Não são apenas as decisões do ministro do STF e do TSE Alexandre de Moraes que têm alarmado expressiva parcela da comunidade jurídica, que aponta que ele vem violando a liberdade de expressão, a imunidade parlamentar e a separação de poderes. A conduta de Moraes fora dos autos também tem sido motivo de críticas. Na segunda-feira passada (12), após diplomar o presidente eleito Luiz Inácio Lula da Silva (PT), no Tribunal Superior Eleitoral (TSE), o ministro participou de uma comemoração do petista na casa do advogado Antonio Carlos de Almeida Castro, o Kakay – famoso por defender nos tribunais superiores políticos acusados de corrupção e por ser um dos maiores combatentes da extinta Lava Jato.

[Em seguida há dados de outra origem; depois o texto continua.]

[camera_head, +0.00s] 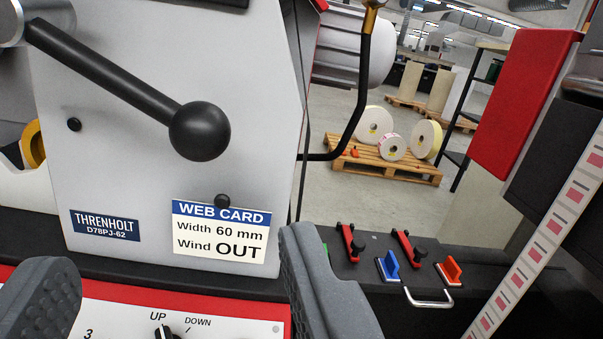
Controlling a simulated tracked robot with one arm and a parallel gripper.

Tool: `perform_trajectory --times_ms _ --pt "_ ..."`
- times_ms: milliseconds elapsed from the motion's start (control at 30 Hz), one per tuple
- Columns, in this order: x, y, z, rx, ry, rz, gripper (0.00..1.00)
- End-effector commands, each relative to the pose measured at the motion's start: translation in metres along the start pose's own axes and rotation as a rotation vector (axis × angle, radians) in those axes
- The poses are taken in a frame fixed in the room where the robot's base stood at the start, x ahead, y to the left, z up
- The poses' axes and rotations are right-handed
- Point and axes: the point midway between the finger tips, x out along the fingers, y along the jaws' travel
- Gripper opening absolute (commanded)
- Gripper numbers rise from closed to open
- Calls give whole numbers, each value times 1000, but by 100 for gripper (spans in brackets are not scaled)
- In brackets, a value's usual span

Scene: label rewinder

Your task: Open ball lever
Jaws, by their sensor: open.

A informação sobre a celebração foi revelada pelo portal UOL. Segundo a reportagem, havia cerca de 100 convidados para a confraternização pós-diplomação, que contou com um grupo musical que tocou samba. Participaram vários futuros ministros do novo governo, governadores e parlamentares aliados. Mas chamou a atenção a presença de Alexandre de Moraes e de outros dois ministros do Supremo Tribunal Federal (STF): Ricardo Lewandowski e Dias Toffoli.
Além disso, a celebração teve tom político. Segundo o UOL, o presidente eleito Lula fez um breve discurso com duras críticas ao presidente Jair Bolsonaro (PL), ao ex-juiz e senador eleito Sergio Moro (União Brasil-PR) e ao ex-procurador da Lava Jato e deputado eleito Deltan Dallagnol (Podemos-PR).
Dias depois da confraternização, Moraes deu declarações públicas e tomou medidas contrárias a apoiadores de Bolsonaro. Na quarta (14), durante palestra num instituto privado de Brasília, Moraes disse, rindo, que “ainda tem muita gente para prender e muita multa para aplicar”. A declaração citava discurso anterior, de Toffoli, que citou as 964 detenções realizadas nos Estados Unidos de envolvidos na invasão ao Capitólio, em janeiro de 2021 – caso associado ao ex-presidente dos EUA Donald Trump, de quem Bolsonaro é aliado. Além disso, foi Toffoli que abriu o inquérito das fake news e deu a Moraes a relatoria do caso. Esse inquérito vem sendo usado, desde 2020, contra aliados e apoiadores do presidente Jair Bolsonaro.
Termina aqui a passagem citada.